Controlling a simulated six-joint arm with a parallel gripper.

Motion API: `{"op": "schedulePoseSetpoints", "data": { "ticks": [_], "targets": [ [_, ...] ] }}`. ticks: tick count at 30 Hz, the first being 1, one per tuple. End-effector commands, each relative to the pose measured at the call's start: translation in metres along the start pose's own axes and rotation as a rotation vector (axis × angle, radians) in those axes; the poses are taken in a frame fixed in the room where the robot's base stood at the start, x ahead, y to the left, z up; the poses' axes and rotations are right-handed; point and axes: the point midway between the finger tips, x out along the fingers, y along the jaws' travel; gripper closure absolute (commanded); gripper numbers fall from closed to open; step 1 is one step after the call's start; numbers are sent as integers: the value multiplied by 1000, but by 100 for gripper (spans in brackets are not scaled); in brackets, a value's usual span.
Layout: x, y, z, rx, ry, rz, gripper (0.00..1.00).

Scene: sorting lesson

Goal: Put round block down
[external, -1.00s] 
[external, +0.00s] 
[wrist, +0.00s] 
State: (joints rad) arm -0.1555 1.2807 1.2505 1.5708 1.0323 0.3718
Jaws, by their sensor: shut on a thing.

**Work required:**
Take the listing above and write it out again exactly.

**Answer for this exercise:**
Controlling a simulated six-joint arm with a parallel gripper.

Motion API: `{"op": "schedulePoseSetpoints", "data": { "ticks": [_], "targets": [ [_, ...] ] }}`. ticks: tick count at 30 Hz, the first being 1, one per tuple. End-effector commands, each relative to the pose measured at the call's start: translation in metres along the start pose's own axes and rotation as a rotation vector (axis × angle, radians) in those axes; the poses are taken in a frame fixed in the room where the robot's base stood at the start, x ahead, y to the left, z up; the poses' axes and rotations are right-handed; point and axes: the point midway between the finger tips, x out along the fingers, y along the jaws' travel; gripper closure absolute (commanded); gripper numbers fall from closed to open; step 1 is one step after the call's start; numbers are sent as integers: the value multiplied by 1000, but by 100 for gripper (spans in brackets are not scaled); in brackets, a value's usual span.
Layout: x, y, z, rx, ry, rz, gripper (0.00..1.00).

Scene: sorting lesson

Goal: Put round block down
[external, -1.00s] 
[external, +0.00s] 
[wrist, +0.00s] 
State: (joints rad) arm -0.1555 1.2807 1.2505 1.5708 1.0323 0.3718
Jaws, by their sensor: shut on a thing.

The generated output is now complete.